Такая типологичность не может быть случайной, она органично вырастает из особенностей национального мышления, из образа мира, данного этому сознанию. Это философия, которая, как правило, искала подтверждение своим постулатам в литературе и искусстве. Об этом немало написано автором данной книги [7].

Такая типологичность не может быть случайной, она органично вырастает из особенностей национального мышления, из образа мира, данного этому сознанию. Это философия, которая, как правило, искала подтверждение своим постулатам в литературе и искусстве. Об этом немало написано автором данной книги [7].

Шолохов здесь не исключение. Более того, он демонстрирует эту органичную особенность русского художественного сознания, по сути не способного к отвлеченному рациональному мышлению. Это сознание включено в какой-то более общий и значительный поток жизни.

И здесь возникает вопрос о различении исследования и понимания в подходах к художественному тексту. Хотелось бы сослаться на важную в этом ключе работу С. Г. Бочарова «Из истории понимания Пушкина».

Взаимосвязь между изучением и пониманием совсем не очевидна. Более того, они могут противоречить друг другу. И не только потому, что каждая последующая научная эпоха открывает новые возможности изучения текста (если принять это как идеальную модель, что совсем не очевидно применительно к определенным этапам развития гуманитарной науки). Но понимание, проникновение в текст это явление другого порядка, нежели приложение к произведению некой универсальной научной формулы, после которой происходит открытие скрытого в нем содержания.

Понимание зиждется на более обширном и твердом фундаменте, оно устремлено к мировоззренческим вещам, как правило, оно возникает при осмыслении текста в пределах «большого времени» (М. М. Бахтин) искусства.

С. Г. Бочаров совершенно справедливо обращает внимание на сложившуюся традицию в русской культуре подобного понимания самых главных ее явлений. К примеру, для понимания Пушкина, пишет Бочаров, гораздо важнее то, что можно назвать «интуицией целого» [8, 229].
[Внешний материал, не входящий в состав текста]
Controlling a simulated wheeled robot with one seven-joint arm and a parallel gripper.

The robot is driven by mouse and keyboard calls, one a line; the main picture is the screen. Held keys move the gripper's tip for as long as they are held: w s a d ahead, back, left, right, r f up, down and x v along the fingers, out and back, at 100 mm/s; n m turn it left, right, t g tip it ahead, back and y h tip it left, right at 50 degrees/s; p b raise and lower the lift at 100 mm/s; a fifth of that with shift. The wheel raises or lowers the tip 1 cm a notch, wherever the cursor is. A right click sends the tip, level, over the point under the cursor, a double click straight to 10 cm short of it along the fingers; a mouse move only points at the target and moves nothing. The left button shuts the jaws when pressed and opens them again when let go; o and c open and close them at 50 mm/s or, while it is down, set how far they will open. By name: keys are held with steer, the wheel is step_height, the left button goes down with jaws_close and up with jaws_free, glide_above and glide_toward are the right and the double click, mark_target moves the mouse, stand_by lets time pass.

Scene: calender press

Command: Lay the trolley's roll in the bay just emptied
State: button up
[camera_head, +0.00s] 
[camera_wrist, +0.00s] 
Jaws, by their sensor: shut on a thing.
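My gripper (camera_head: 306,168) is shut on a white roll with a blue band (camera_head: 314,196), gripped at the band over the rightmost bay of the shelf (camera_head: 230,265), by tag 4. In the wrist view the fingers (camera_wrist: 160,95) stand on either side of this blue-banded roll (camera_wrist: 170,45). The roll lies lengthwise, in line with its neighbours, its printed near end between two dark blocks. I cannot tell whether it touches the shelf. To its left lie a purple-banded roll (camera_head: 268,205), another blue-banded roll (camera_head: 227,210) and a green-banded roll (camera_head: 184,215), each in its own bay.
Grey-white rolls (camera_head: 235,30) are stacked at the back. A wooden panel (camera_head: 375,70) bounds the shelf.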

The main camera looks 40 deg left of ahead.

Также применительно к таким явлениям, как Пушкин, Гоголь, Толстой, Достоевский и другим «великанам» русской литературы нужно прикладывать координаты максимально универсального и сложно-смыслового плана. Бочаров абсолютно прав, обозначая эти координаты, как «античность и христианство» [8, 231]. Мы бы добавили к этому еще и Возрождение, что подтвердим в дальнейшем ходе наших размышлений о Шолохове.